| EXERCISE BRIEF |
Search the data below for the word "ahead" and copy each line that holds it.

+++++

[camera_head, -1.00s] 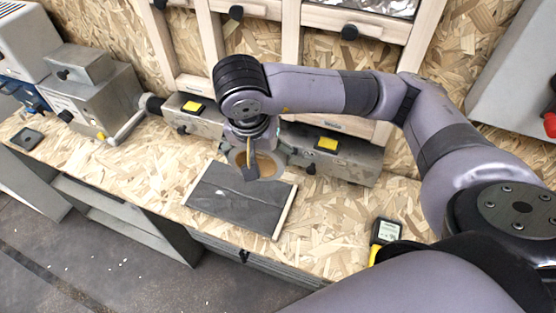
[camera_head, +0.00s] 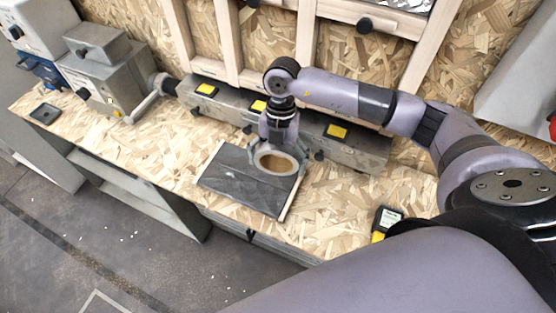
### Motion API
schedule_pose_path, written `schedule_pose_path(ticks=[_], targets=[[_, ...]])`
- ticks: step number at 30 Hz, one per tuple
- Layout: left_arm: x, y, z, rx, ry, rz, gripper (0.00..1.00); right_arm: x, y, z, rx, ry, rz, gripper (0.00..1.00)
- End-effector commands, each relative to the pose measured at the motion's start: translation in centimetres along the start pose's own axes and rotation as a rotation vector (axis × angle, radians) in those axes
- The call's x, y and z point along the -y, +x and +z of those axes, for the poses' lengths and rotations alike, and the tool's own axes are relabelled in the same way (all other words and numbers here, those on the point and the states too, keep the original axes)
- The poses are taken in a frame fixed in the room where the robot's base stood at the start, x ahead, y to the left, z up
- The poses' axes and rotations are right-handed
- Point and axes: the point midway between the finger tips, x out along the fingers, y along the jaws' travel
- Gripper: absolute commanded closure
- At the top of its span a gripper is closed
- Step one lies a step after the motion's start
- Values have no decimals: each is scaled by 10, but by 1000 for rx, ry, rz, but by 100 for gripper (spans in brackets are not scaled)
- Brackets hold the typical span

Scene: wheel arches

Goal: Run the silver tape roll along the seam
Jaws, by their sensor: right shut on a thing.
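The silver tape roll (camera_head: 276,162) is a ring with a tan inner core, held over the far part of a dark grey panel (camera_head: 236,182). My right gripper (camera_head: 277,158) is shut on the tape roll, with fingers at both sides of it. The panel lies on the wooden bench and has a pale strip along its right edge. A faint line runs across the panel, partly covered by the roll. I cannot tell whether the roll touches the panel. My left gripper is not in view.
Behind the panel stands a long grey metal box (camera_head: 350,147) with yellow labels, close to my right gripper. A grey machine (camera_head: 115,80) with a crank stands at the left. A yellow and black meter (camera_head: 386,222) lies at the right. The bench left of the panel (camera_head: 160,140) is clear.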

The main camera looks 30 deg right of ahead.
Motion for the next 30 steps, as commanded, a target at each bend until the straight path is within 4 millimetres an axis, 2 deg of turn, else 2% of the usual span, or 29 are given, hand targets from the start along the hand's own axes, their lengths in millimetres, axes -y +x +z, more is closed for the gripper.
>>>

+++++

| EXPECTED OUTPUT |
- The poses are taken in a frame fixed in the room where the robot's base stood at the start, x ahead, y to the left, z up
The main camera looks 30 deg right of ahead.

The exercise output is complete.